*RECORD SET:*
══════════════════════════════
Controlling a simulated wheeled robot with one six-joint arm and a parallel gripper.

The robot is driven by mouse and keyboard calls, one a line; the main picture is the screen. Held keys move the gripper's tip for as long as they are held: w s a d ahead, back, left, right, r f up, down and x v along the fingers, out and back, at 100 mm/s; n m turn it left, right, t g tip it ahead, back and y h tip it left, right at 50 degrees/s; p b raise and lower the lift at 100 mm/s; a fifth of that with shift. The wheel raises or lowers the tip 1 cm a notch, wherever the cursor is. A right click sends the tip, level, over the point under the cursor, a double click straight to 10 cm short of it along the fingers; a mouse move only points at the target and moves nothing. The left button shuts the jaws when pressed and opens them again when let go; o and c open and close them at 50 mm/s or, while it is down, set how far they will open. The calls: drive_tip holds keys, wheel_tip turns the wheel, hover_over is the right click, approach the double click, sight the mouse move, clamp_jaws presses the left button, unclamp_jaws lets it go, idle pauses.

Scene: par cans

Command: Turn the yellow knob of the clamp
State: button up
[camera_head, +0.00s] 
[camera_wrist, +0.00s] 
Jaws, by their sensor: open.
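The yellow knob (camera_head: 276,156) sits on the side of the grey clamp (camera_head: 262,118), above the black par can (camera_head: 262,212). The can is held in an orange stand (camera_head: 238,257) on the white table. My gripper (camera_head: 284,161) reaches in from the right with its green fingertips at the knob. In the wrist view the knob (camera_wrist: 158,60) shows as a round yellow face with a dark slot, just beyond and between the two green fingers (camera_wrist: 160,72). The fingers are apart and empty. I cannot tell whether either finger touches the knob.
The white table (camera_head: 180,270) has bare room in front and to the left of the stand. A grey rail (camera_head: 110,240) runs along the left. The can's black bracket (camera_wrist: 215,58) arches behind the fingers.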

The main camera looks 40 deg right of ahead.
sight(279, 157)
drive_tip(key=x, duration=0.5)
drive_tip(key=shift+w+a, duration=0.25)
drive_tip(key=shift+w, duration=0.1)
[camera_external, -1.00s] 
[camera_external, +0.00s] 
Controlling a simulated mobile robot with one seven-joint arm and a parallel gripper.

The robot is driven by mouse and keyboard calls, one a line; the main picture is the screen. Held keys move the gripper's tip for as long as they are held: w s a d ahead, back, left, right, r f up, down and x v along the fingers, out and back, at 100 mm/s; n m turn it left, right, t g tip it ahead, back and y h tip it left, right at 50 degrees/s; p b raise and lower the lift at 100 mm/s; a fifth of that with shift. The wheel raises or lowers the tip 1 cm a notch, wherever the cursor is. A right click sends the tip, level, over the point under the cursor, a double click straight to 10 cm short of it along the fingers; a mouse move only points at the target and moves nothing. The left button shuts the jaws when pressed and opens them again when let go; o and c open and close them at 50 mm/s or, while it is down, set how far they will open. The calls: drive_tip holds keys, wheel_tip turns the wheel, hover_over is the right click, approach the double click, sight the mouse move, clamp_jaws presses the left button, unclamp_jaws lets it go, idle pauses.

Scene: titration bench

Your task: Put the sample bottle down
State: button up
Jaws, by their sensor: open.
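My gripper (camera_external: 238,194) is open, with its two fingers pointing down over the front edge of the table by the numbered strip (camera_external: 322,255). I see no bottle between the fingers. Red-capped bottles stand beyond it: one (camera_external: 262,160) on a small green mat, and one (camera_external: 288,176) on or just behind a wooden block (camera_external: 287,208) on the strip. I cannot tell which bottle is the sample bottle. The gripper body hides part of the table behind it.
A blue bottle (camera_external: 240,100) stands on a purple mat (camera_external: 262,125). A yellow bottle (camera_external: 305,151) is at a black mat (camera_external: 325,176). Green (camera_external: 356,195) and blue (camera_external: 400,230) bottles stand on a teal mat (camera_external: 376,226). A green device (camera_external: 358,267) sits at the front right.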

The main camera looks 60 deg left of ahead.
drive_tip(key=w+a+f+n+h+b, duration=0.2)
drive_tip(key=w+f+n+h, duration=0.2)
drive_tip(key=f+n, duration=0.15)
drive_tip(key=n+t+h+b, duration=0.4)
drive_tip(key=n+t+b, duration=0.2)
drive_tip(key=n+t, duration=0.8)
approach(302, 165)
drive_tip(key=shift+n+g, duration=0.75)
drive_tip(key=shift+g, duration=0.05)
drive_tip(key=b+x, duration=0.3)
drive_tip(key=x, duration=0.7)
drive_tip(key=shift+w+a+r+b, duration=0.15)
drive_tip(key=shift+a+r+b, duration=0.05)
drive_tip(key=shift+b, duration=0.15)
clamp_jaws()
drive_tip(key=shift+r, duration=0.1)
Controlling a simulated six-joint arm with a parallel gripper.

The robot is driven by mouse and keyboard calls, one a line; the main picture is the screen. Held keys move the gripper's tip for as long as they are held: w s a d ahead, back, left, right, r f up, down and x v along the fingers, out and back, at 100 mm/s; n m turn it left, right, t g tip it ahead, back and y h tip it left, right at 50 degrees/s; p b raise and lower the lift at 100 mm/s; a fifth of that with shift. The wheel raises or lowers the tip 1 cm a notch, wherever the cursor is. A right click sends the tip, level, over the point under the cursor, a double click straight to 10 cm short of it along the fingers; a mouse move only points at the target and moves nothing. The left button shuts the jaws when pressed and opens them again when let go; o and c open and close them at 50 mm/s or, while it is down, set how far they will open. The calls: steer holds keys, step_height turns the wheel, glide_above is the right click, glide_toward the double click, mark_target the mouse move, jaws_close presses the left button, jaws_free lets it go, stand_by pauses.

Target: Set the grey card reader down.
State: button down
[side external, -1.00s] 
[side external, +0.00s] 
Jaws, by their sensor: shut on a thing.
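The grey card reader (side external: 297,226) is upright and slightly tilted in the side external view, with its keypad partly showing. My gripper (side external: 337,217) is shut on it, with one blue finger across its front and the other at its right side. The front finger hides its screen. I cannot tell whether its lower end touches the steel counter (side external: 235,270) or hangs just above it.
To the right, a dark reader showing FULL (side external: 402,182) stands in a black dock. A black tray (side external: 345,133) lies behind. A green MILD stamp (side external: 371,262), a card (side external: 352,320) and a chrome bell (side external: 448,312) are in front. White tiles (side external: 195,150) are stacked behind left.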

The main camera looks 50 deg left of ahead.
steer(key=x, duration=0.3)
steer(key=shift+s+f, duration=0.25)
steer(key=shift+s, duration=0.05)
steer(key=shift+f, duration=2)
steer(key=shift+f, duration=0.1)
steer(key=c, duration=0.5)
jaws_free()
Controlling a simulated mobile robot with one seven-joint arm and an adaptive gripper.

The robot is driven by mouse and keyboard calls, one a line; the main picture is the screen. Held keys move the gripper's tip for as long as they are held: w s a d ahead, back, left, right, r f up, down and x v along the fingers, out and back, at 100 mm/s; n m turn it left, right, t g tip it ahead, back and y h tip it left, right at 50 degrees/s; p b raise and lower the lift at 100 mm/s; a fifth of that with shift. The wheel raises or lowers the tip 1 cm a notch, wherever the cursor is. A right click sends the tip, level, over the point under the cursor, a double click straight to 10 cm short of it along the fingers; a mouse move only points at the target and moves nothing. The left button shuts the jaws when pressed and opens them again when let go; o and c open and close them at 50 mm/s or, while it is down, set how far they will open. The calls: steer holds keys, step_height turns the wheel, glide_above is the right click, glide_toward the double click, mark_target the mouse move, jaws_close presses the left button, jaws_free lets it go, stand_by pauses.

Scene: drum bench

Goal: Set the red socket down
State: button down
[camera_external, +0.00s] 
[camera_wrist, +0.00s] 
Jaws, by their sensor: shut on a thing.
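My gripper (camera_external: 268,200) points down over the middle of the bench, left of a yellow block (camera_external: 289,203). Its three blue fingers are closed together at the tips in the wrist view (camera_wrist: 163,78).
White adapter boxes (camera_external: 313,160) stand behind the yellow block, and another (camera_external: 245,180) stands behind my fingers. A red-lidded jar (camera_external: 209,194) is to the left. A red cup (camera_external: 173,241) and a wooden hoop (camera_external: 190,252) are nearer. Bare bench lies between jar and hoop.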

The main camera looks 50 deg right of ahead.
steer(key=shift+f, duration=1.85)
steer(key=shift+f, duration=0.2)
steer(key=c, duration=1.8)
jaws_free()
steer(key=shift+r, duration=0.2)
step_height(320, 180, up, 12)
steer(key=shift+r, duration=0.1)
══════════════════════════════
Go through the material above and count the lines that include "seven". Give the number alone.

2